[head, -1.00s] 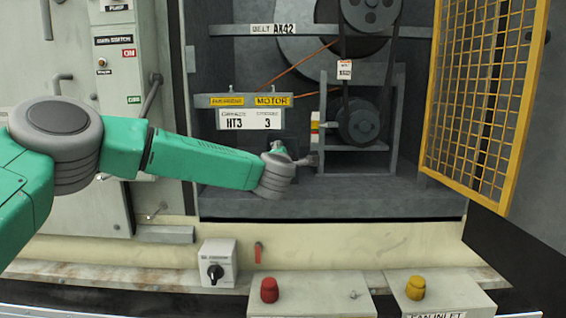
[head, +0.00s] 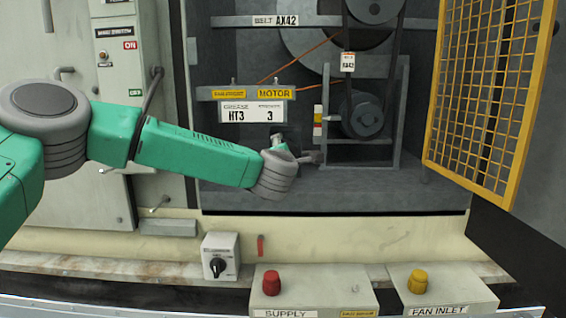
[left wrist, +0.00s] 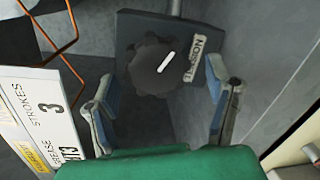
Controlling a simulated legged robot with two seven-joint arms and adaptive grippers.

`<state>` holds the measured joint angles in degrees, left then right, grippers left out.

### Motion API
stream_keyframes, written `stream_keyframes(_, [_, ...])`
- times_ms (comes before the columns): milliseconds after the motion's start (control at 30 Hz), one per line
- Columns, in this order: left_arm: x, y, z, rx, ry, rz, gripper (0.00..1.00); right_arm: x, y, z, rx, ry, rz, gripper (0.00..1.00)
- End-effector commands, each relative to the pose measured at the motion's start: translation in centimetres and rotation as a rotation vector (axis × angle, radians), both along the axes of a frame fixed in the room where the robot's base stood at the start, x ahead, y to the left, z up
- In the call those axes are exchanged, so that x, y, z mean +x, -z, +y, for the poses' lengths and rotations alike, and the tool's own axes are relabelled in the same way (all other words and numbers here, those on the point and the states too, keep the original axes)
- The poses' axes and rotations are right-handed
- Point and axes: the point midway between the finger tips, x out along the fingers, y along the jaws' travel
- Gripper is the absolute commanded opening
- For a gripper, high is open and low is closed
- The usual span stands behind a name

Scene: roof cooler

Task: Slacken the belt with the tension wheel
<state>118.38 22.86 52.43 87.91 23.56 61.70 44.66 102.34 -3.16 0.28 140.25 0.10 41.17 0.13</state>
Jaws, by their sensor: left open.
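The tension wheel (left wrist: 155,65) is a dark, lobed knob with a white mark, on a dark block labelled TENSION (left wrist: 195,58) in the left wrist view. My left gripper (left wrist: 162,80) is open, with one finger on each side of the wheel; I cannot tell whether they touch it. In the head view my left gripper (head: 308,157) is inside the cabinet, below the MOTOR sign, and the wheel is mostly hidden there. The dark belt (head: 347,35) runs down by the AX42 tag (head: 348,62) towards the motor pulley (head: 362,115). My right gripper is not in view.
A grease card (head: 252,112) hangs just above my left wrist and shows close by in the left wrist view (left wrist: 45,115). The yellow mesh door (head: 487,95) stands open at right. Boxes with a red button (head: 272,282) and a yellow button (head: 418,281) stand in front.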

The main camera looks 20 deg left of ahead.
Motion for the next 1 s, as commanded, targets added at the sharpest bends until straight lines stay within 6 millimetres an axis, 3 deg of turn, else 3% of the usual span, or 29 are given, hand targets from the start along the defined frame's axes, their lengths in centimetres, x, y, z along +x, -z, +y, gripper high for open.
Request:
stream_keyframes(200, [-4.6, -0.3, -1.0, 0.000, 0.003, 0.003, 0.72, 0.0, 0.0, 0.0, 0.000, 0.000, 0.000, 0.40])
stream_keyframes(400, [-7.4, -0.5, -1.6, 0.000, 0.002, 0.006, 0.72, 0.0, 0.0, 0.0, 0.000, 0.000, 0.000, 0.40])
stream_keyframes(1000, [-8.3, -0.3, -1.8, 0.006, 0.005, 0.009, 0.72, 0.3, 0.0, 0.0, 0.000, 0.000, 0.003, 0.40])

* * * *

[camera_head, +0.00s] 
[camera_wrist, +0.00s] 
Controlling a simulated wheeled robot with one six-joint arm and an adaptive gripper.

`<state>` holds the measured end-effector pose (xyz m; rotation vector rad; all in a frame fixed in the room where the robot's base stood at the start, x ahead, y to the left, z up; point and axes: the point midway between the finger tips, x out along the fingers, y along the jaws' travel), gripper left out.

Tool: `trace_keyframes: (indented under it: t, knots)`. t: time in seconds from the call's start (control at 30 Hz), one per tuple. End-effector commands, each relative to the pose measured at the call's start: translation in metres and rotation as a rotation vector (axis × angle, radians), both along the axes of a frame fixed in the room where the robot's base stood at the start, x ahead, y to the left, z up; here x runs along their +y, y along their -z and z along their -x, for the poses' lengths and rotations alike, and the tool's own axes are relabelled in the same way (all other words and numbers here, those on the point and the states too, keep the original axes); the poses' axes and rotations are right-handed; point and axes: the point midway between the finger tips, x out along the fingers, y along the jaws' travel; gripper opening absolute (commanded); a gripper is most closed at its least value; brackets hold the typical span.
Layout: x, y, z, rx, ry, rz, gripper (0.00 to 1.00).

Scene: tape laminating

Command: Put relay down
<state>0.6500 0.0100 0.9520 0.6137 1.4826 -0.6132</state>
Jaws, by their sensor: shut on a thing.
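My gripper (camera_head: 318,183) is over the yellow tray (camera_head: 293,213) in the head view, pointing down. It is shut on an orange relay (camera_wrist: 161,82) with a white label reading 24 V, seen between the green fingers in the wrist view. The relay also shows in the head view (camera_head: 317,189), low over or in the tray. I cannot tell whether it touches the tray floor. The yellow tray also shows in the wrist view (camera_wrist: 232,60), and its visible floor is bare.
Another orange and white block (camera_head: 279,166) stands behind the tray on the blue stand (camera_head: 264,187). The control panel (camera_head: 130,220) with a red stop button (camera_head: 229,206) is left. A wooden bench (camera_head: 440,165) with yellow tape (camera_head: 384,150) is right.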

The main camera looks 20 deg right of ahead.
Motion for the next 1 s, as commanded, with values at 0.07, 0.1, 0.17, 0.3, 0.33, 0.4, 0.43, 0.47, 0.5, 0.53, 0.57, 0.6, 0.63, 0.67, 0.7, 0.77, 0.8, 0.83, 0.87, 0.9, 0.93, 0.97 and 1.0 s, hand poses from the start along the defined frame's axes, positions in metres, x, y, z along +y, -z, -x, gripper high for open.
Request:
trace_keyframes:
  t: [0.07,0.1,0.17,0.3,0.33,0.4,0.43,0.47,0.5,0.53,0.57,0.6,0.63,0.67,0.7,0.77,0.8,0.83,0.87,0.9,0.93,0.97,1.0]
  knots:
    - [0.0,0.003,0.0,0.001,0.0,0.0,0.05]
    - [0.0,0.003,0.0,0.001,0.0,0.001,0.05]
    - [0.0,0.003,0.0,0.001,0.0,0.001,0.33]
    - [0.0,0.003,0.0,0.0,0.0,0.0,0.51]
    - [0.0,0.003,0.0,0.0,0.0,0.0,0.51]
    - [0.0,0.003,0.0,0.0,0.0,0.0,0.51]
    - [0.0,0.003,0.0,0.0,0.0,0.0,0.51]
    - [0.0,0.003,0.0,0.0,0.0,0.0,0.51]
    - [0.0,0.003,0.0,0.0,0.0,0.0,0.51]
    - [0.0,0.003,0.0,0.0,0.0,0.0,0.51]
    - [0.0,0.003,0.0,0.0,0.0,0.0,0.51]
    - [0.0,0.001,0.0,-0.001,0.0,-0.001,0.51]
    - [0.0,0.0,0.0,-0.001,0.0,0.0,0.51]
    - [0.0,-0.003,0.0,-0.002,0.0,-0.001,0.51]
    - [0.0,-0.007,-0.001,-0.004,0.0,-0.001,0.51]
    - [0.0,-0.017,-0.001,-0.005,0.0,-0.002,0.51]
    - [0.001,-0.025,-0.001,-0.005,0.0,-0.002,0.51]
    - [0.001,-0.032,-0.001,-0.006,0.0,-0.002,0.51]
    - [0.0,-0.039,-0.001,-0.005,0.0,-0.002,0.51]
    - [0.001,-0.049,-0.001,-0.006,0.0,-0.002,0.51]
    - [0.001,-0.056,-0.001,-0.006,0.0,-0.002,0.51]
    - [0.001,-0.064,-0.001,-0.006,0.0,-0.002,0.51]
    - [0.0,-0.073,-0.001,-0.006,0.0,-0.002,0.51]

* * * *

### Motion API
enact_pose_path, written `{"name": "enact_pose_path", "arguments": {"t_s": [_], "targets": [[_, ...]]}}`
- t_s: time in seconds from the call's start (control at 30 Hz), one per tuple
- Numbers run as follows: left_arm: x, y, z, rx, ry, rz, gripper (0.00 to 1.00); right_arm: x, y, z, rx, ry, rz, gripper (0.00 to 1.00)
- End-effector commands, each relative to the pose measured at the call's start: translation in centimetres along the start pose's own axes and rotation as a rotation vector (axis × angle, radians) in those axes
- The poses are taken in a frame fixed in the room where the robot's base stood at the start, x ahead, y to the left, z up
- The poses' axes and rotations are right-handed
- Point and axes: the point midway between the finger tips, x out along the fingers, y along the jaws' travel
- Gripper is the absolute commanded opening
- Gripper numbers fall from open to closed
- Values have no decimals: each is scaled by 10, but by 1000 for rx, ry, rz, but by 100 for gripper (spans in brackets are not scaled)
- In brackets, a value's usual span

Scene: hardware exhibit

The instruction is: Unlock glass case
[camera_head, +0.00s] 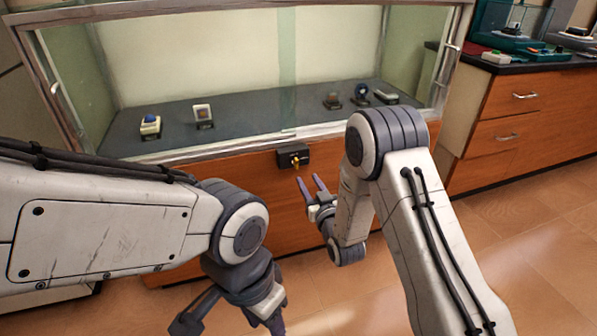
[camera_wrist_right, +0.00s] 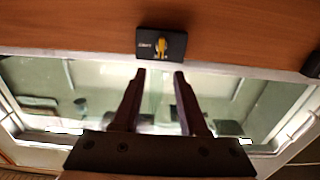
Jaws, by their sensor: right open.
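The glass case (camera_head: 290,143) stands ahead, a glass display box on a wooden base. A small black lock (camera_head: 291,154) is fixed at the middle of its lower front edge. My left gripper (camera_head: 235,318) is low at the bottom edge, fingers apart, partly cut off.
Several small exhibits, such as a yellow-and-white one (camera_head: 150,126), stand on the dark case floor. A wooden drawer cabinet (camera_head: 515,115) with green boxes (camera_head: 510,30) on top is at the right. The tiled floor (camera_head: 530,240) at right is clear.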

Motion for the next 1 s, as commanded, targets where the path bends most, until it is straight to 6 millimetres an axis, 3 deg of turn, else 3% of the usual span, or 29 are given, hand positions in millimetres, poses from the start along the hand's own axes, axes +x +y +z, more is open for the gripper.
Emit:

* * * *

Directive => Scan the material above for the string "main" and report each line where you find it.

Result of this task =>
The main camera looks 20 deg left of ahead.
The main camera looks 20 deg right of ahead.

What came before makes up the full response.